Exercise task
Give back, exactly as it appears, the run of lines opening with the one containing "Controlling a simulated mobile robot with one" and closing with the one containing "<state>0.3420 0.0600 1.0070". Nothing outside that run should appear.

Robot episode rows:
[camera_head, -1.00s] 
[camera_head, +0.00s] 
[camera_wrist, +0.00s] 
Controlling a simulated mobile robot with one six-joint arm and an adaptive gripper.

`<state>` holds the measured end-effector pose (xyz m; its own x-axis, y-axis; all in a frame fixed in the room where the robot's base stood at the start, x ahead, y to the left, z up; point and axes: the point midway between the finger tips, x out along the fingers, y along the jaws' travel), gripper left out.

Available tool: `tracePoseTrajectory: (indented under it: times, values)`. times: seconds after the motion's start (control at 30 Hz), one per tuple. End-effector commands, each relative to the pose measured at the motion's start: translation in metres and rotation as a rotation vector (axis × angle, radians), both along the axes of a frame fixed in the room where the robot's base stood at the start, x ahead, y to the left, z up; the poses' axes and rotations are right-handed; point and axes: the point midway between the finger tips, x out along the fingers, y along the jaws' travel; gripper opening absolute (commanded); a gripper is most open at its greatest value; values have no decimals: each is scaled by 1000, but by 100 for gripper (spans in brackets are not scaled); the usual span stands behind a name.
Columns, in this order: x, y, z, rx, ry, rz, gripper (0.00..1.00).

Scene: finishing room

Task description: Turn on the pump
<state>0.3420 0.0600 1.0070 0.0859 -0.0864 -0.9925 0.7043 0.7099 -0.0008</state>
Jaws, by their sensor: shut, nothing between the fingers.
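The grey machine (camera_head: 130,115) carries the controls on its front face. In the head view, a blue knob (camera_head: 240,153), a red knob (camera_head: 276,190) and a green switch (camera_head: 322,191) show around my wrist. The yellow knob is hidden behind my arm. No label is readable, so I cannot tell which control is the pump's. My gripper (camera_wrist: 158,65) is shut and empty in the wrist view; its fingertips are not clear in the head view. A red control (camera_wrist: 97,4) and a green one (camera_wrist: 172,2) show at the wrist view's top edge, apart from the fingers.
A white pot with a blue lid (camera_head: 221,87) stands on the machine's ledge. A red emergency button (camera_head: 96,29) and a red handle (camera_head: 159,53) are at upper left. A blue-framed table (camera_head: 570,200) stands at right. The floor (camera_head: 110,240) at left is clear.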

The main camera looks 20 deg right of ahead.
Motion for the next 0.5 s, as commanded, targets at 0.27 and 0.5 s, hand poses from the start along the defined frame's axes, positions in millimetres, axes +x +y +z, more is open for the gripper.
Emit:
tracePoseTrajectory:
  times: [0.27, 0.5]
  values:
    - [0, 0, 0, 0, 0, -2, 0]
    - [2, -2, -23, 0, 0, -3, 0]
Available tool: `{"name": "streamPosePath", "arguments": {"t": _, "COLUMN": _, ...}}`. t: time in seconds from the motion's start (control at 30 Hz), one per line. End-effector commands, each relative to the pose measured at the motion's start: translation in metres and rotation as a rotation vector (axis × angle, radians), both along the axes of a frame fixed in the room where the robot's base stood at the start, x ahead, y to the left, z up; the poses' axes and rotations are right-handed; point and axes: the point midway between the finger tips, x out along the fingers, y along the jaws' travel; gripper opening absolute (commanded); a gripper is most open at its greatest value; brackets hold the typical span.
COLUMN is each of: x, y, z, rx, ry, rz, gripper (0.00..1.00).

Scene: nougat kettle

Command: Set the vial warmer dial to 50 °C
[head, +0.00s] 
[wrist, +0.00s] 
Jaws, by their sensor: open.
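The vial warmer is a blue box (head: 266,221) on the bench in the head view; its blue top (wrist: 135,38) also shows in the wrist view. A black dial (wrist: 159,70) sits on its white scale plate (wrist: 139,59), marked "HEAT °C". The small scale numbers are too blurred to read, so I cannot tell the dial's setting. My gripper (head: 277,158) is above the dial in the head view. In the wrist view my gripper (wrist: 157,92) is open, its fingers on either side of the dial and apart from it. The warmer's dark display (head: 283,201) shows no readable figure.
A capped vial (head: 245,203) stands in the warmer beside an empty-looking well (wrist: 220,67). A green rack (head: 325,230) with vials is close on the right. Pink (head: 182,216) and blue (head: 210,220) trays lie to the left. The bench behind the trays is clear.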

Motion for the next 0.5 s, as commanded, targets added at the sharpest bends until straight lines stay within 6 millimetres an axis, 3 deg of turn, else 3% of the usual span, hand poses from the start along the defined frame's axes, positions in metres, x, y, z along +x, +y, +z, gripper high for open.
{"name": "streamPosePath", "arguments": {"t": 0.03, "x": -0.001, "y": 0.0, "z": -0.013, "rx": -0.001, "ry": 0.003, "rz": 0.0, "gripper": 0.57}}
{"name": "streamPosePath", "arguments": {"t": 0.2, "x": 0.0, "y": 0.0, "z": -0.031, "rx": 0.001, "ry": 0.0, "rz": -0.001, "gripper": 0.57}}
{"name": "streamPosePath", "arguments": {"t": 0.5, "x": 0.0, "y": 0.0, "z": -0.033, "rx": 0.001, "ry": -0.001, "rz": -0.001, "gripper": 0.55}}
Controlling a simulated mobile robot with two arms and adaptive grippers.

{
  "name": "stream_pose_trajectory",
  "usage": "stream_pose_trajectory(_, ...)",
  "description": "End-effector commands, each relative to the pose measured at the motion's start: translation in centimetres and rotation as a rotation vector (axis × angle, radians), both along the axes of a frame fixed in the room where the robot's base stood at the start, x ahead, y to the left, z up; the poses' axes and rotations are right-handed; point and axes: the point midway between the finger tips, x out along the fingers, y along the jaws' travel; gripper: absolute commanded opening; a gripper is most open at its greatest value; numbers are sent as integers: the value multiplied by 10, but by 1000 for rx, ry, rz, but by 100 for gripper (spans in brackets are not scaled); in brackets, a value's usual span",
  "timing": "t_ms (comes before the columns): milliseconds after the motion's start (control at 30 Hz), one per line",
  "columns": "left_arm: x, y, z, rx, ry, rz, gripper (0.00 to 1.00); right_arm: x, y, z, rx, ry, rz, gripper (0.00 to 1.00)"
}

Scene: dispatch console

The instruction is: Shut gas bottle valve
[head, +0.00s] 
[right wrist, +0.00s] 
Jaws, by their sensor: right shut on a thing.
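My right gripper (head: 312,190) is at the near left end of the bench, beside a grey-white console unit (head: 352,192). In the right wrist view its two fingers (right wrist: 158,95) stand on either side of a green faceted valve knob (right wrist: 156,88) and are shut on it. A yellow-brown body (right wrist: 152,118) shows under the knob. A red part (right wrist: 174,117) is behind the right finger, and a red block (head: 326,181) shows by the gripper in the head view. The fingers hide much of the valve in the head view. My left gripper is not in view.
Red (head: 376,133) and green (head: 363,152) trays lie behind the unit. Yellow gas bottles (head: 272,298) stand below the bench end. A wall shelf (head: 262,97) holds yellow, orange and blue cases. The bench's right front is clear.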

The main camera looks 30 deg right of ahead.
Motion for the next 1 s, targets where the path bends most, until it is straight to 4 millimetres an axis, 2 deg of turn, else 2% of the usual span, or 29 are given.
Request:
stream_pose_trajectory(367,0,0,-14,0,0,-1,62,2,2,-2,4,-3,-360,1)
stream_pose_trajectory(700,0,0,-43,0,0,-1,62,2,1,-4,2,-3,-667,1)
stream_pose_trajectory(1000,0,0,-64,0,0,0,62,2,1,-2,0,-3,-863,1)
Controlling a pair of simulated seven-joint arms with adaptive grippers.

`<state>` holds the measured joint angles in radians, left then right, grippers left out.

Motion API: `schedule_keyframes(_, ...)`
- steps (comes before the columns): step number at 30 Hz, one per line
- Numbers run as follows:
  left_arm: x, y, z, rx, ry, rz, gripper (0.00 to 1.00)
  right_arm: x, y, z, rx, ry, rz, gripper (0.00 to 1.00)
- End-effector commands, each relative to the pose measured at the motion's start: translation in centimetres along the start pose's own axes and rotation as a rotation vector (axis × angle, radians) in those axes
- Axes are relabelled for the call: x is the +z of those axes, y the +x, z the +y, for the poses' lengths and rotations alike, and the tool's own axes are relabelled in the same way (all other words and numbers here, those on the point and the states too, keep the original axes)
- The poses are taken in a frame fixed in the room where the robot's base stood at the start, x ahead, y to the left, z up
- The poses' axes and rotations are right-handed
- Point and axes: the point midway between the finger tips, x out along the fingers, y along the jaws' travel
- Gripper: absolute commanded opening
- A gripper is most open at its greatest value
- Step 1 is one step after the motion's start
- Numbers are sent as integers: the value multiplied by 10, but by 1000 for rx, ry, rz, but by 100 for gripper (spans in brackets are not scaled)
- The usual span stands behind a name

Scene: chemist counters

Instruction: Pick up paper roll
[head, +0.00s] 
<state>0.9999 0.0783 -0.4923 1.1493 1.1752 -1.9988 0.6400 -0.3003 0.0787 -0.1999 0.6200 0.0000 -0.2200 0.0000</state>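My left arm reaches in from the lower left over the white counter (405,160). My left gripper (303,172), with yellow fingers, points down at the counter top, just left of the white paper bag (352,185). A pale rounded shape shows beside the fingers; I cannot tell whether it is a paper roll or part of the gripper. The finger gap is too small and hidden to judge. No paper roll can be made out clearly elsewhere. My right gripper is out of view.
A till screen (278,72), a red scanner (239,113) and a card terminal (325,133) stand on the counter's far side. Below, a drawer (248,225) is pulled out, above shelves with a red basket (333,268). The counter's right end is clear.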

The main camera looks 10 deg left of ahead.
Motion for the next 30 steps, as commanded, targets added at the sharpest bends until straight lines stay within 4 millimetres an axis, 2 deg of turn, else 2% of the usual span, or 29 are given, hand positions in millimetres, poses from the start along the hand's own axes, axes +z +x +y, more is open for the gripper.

In response
Controlling a simulated mobile robot with one six-joint arm and an adaptive gripper.

`<state>` holds the measured end-effector pose (xyz m; its own x-axis, y-axis; all in a frame fixed in the room where the robot's base stood at the start, x ahead, y to the left, z up; point and axes: the point midway between the finger tips, x out along the fingers, y along the jaws' travel), gripper left out.

Available tool: `tracePoseTrajectory: (indented under it: times, values)`. times: seconds after the motion's start (control at 30 Hz), one per tuple. End-effector commands, each relative to the pose measured at the motion's start: translation in metres and rotation as a rotation vector (axis × angle, radians), both along the axes of a frame fixed in the room where the robot's base stood at the start, x ahead, y to the left, z up; the poses' axes and rotations are right-handed; point and axes: the point midway between the finger tips, x out along the fingers, y along the jaws' travel; gripper opening absolute (commanded); a gripper is most open at its greatest value; values have no decimals: each is scaled by 1000, but by 100 for gripper (spans in brackets are not scaled); the usual span stands behind a name.
Columns, in this order: x, y, z, rx, ry, rz, gripper (0.00..1.00).

Scene: finishing room

Task description: Turn on the pump
<state>0.3420 0.0600 1.0070 0.0859 -0.0864 -0.9925 0.7043 0.7099 -0.0008</state>

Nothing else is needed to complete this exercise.